» WHAT THE EXERCISE ASKS
Extract each line where the string "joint" shows up.

Recorded robot episodes:

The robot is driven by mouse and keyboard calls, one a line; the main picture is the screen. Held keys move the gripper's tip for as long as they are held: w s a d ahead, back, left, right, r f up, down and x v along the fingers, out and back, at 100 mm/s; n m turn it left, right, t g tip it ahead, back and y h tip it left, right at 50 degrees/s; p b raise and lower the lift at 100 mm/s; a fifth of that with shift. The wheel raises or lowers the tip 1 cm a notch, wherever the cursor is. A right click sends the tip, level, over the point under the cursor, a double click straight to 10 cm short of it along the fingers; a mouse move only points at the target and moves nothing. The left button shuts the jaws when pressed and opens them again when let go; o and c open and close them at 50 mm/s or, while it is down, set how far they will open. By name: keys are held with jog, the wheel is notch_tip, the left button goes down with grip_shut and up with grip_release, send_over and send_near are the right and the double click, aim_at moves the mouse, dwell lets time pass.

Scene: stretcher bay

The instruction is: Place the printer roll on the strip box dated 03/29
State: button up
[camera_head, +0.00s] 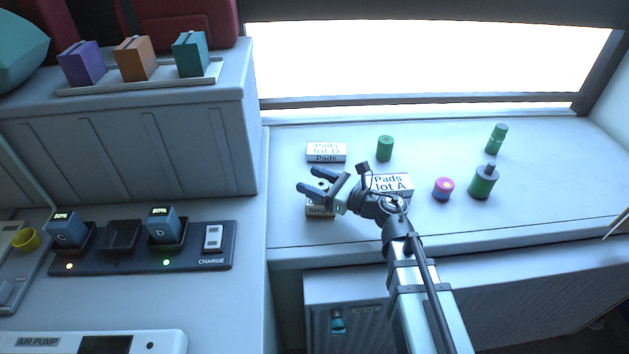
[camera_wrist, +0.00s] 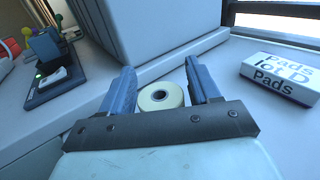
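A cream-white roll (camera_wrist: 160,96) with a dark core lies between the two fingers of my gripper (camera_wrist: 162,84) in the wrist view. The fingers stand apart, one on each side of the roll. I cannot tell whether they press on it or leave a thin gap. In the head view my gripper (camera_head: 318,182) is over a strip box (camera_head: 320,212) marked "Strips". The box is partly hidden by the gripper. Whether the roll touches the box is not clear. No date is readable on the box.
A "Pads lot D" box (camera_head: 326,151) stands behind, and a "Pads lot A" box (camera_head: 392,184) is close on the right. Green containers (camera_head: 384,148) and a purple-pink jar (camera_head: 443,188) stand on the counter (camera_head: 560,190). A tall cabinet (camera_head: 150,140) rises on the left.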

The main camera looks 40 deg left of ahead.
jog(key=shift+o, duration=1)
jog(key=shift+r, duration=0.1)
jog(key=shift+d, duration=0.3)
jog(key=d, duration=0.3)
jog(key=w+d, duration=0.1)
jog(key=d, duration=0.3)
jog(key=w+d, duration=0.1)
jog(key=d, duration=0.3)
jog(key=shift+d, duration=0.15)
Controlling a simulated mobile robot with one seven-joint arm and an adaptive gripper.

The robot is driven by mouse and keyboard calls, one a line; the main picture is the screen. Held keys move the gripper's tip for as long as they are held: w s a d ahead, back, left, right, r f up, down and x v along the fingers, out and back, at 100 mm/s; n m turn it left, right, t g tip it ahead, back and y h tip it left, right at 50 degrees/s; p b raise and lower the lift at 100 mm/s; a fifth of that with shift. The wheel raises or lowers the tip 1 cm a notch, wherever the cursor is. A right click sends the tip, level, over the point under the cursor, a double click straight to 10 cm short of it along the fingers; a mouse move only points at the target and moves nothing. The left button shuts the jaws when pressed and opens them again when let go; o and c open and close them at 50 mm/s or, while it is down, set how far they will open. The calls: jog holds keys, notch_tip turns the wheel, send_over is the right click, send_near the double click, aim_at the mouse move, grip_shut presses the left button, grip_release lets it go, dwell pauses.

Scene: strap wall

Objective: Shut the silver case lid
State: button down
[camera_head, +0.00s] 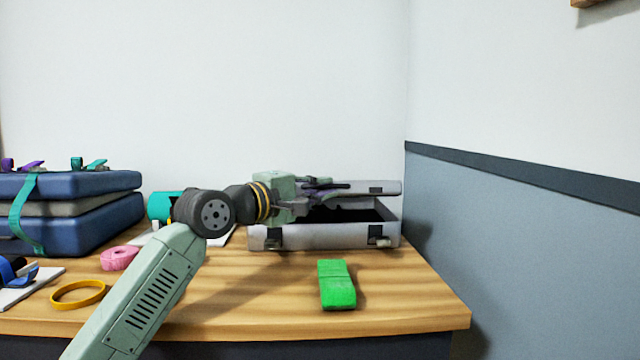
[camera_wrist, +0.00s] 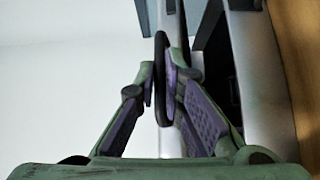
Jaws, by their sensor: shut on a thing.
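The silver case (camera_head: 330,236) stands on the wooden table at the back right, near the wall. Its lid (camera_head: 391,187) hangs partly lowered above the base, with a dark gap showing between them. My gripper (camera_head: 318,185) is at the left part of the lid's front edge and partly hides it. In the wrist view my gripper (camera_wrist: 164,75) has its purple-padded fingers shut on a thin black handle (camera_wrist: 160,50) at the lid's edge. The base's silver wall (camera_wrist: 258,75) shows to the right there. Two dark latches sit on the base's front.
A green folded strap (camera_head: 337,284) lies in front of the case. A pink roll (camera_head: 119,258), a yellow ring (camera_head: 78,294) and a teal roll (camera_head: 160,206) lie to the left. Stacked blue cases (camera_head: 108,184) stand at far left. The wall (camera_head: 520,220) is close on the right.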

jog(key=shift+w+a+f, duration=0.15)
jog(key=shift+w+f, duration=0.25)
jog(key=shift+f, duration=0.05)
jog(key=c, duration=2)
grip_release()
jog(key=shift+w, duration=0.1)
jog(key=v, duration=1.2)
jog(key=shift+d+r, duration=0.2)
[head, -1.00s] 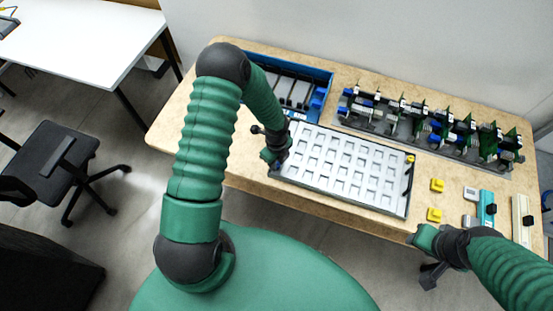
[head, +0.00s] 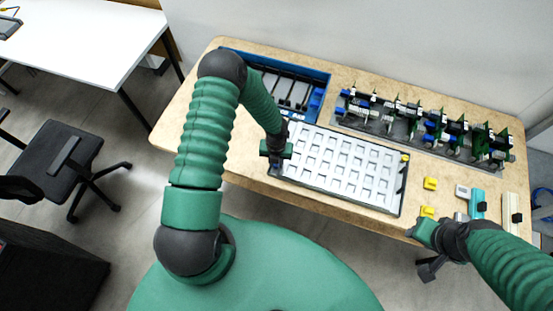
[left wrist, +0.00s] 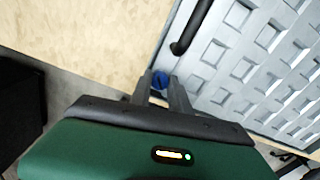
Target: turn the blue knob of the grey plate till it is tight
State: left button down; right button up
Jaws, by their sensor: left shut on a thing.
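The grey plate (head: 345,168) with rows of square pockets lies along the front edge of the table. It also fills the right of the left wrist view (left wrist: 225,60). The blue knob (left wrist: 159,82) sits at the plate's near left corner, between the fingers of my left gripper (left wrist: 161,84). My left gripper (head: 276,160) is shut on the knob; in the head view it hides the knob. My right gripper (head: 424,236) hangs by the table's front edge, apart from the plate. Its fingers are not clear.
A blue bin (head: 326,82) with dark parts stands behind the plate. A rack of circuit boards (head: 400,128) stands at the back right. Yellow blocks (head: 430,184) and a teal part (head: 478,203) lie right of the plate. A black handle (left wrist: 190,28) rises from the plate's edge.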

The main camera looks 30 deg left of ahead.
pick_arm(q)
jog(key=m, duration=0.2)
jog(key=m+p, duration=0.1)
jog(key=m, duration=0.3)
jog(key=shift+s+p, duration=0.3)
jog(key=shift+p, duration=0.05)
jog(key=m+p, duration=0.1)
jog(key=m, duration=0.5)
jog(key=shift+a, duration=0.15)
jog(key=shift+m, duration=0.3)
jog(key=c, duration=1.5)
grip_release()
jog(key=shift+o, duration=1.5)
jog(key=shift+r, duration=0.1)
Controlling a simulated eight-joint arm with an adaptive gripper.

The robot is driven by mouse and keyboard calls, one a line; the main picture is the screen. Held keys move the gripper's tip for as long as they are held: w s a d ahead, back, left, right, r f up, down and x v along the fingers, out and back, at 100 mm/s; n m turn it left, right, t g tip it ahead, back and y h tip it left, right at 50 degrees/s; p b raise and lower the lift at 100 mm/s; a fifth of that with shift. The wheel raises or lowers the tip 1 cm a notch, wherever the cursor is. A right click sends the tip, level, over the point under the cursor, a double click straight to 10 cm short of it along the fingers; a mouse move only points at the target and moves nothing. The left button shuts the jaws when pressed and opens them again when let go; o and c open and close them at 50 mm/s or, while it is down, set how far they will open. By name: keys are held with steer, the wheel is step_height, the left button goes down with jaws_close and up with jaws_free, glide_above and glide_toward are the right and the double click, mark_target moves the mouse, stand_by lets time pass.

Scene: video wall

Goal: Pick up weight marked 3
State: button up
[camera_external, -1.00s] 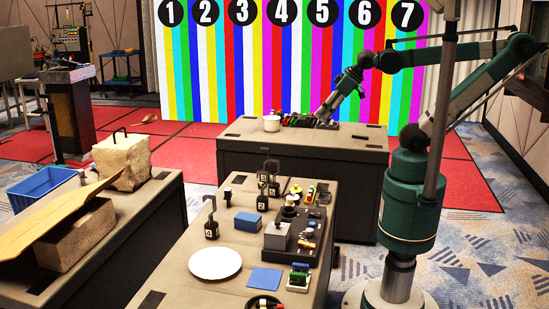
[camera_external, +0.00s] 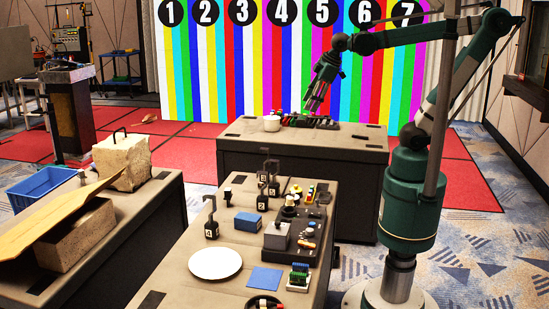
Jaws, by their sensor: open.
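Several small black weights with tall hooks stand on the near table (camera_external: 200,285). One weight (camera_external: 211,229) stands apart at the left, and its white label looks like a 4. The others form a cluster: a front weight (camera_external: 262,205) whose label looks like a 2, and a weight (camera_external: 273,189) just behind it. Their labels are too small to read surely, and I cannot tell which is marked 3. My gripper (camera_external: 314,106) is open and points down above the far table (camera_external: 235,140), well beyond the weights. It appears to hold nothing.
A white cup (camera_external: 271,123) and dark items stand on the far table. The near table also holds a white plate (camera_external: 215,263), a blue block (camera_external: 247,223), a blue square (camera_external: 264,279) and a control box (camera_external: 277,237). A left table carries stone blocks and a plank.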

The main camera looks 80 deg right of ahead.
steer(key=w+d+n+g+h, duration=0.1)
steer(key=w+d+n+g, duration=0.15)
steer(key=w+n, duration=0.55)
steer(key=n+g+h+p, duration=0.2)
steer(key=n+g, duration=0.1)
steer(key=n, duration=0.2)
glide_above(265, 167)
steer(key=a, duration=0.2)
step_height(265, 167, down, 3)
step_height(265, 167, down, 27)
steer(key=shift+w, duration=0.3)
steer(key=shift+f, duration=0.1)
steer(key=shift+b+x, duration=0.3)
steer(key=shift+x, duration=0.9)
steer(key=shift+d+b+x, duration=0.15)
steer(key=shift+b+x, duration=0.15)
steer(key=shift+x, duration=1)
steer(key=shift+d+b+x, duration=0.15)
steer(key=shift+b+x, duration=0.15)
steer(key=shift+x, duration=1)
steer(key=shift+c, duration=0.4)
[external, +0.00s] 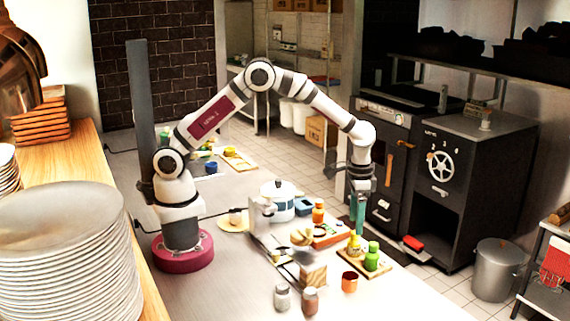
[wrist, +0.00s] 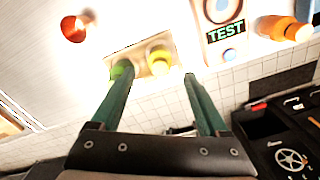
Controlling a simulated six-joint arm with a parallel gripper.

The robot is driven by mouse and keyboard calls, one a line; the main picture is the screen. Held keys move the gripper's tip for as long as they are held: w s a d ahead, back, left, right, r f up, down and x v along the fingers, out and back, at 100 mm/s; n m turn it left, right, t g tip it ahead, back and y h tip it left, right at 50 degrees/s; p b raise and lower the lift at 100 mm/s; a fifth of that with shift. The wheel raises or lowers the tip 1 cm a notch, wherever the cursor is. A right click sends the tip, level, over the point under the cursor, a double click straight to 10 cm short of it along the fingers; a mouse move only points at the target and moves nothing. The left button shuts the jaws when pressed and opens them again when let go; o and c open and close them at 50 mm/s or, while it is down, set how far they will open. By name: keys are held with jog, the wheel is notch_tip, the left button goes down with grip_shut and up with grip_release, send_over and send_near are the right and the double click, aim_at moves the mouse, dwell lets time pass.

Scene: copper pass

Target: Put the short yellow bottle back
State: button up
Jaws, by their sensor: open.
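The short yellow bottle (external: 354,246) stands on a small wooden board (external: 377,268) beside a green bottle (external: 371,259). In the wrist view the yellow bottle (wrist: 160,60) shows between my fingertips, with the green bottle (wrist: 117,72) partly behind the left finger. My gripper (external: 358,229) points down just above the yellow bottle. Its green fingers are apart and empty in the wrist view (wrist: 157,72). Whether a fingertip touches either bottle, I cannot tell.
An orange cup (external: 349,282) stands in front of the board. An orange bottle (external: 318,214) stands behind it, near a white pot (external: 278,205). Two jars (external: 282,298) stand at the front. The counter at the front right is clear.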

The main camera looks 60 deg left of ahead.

» THE RESPONSE
Controlling a simulated mobile robot with one seven-joint arm and an adaptive gripper.
Controlling a simulated eight-joint arm with an adaptive gripper.
Controlling a simulated six-joint arm with a parallel gripper.

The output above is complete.